# INPUT start

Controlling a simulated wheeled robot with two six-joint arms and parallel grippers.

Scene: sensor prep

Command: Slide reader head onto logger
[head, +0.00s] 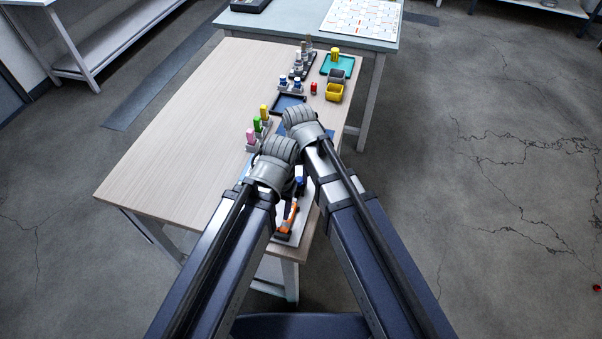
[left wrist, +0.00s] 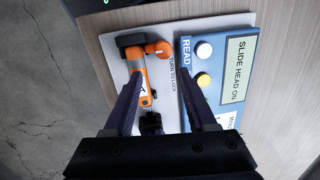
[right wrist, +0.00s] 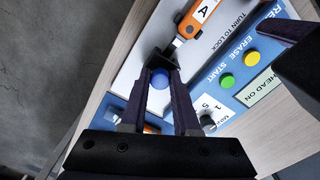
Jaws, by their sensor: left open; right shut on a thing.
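The logger, an orange body (left wrist: 139,70) with a black end, lies on a white plate beside a blue reader panel (left wrist: 222,75) marked "SLIDE HEAD ON" and "READ". The logger's orange body with a label "A" also shows in the right wrist view (right wrist: 190,25) and in the head view (head: 291,214). My right gripper (right wrist: 163,76) is shut on a black part with a round blue top (right wrist: 159,79), seemingly the reader head, close to the logger's end. Whether they touch is unclear.
Green and yellow buttons (right wrist: 227,80) and a dark knob (right wrist: 208,121) sit on the panel. Farther along the wooden table (head: 180,130) are coloured upright items (head: 257,124), a dark tray (head: 287,104) and a yellow bin (head: 334,92). The table's left side is clear.

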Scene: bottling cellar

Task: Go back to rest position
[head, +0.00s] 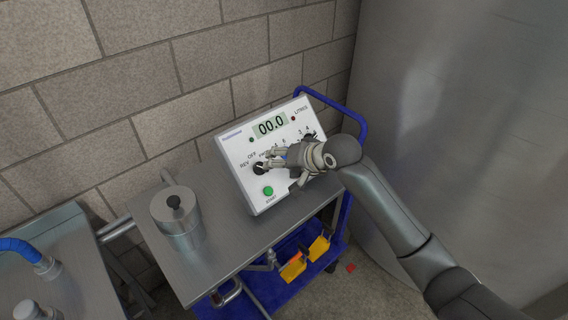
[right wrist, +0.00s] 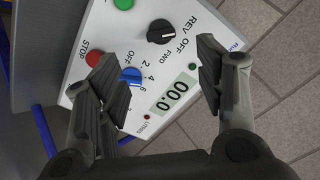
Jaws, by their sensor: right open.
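My right gripper (head: 272,161) is open and empty in front of the white control panel (head: 236,178). In the right wrist view the panel (right wrist: 218,18) lies behind the two spread fingers of my right gripper (right wrist: 158,72). A black knob (right wrist: 160,32) marked REV, OFF and FWD is clear of the fingers there. A blue knob (right wrist: 131,76) shows close beside the left finger; I cannot tell whether they touch. The display (right wrist: 173,93) reads 00.0. My left gripper is out of view.
The panel stands on a steel cart top (head: 222,232) beside a lidded metal pot (head: 178,222). A blue rail (head: 350,114) rises behind. A large steel tank (head: 450,110) stands right. Yellow items (head: 293,267) lie on the blue lower shelf (head: 262,292). A block wall is behind.

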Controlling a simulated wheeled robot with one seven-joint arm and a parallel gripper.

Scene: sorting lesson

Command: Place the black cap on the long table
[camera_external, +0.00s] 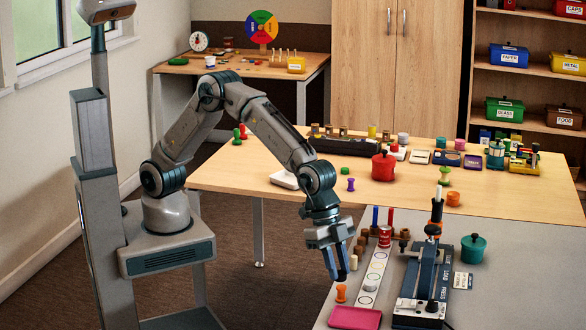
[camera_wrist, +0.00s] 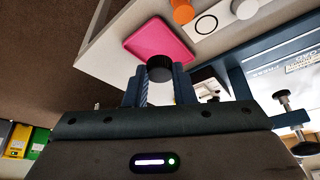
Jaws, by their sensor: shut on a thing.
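The black cap (camera_wrist: 160,66) is between the fingertips of my gripper (camera_external: 335,275) in the wrist view, and my gripper is shut on it. In the external view I cannot make the cap out at the fingertips. My gripper points down by the left edge of the grey bench, above the bench or just off its edge. The long table (camera_external: 233,178) has a light wooden top and stands behind the grey bench, with open wood at its left and front.
A pink tray (camera_external: 355,317), an orange piece (camera_external: 341,293) and a white strip with circles (camera_external: 372,280) lie near my gripper. A blue press (camera_external: 424,270) stands to the right. A red pot (camera_external: 383,166) and a purple piece (camera_external: 351,184) stand on the long table.

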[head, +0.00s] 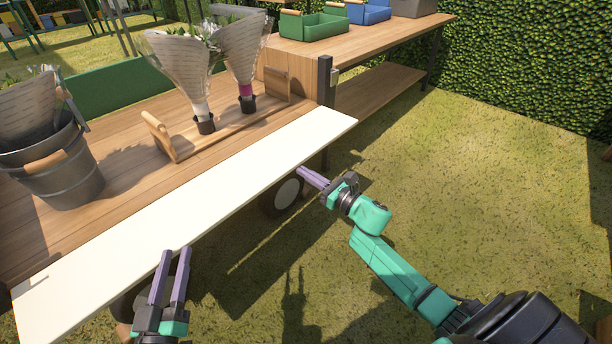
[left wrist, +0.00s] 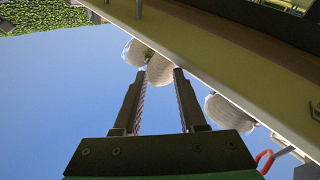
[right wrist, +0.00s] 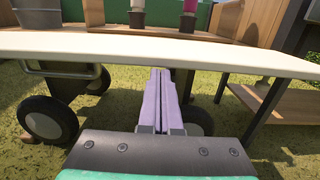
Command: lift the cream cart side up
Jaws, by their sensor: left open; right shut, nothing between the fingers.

# INPUT end

• STATED PROBLEM
Where a line above includes "Command", copy that line.

• EXPECTED ANSWER
Command: Slide reader head onto logger
Command: Place the black cap on the long table
Command: lift the cream cart side up

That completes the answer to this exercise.